Mounting of the roller to the brackets is quite easy because the lug, being free to rotate within its housing, tends to center itself when it contacts any part of the bracket. The angled sides of lug 15 and slot 19 make mounting easier by providing easier entry of the lug into the slot.
FIG. 7 shows an alternative embodiment, in which the lug is rectangular in cross-section. Such a lug will function perfectly well, but will be somewhat more difficult to install. Also, because clearance is required between the lug and the sides of the slot in the bracket to which it is mounted, the roller center will have some freedom of movement which may be undesirable.
While the foregoing has described application of the invention to the idler ends of rollers, it will be apparent that the same configuration of bracket and trunnion can be used at the torque carrying end of a roller. FIG. 8 shows a conventional spring motor having lug 33 a part thereof. Lug 33 is offset from the axis of the roller. Clutches and other cord or chain operated mechanisms can also be designed with the spear offset from the roller axis for use with brackets of the type shown in FIG. 2.

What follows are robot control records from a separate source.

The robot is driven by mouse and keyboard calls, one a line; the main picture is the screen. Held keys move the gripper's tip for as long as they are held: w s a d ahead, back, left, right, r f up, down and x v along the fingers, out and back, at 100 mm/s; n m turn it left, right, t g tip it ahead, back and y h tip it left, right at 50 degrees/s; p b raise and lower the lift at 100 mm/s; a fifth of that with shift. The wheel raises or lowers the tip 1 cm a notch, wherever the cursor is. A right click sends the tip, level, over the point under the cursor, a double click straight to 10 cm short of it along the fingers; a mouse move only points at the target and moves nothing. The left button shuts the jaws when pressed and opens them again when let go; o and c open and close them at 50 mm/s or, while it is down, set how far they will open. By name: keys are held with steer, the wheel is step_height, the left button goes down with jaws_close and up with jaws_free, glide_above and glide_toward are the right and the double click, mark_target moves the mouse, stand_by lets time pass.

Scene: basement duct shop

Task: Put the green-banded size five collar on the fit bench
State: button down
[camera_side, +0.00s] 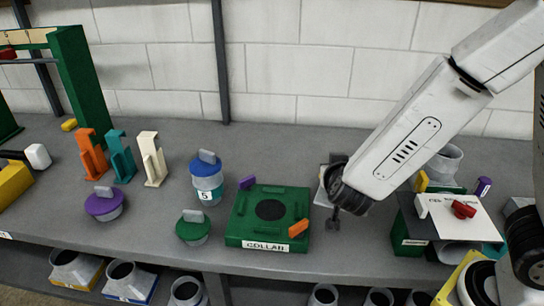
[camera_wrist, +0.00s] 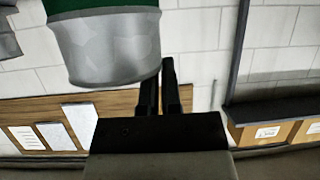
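A grey collar (camera_side: 445,163) stands at the right of the bench, behind a tilted white board, with green at its foot. A grey collar with a green band (camera_wrist: 105,45) fills the upper left of the wrist view; its size number is not visible there. I cannot tell for sure that both are the same piece. My gripper (camera_side: 334,218) is low over the bench, between the green block and the white board. In the wrist view its two dark fingers (camera_wrist: 165,80) lie close together beside the collar's edge. Contact and finger gap are unclear. I cannot identify the fit bench by a readable label.
The white board (camera_side: 465,220) carries a red knob. More grey collars (camera_side: 187,291) are on the shelf below.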

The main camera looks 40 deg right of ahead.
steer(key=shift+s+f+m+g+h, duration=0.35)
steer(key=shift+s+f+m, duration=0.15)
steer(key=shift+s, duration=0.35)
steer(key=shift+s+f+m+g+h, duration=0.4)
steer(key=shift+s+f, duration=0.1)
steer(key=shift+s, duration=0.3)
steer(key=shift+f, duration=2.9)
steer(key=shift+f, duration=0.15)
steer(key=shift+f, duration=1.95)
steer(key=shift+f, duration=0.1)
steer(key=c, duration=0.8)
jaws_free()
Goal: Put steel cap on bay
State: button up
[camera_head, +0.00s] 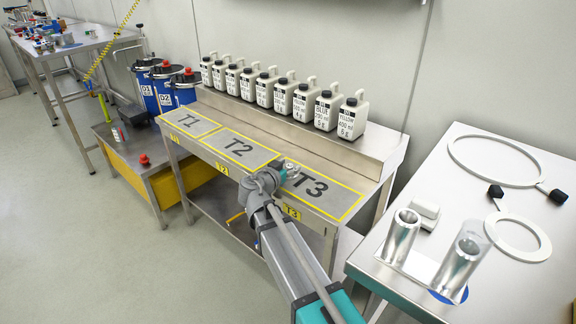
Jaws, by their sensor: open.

Conventional gudgeon pin and bracket arrangements suffer from the disadvantage that one end of the roller must be supported on a rather small pin. Window shades that undergo frequent usage often fail due to wear failure of the pin. Our invention provides much larger bearing surfaces which can be optimized to reduce wear by appropriate choices of materials for the trunnion and the housing.
Although the invention has been described with reference to particular embodiments, it is to be understood that these embodiments are merely illustrative of the application of the principles of the invention. Numerous modifications may be made therein and other arrangements may be devised without departing from the spirit and scope of the invention.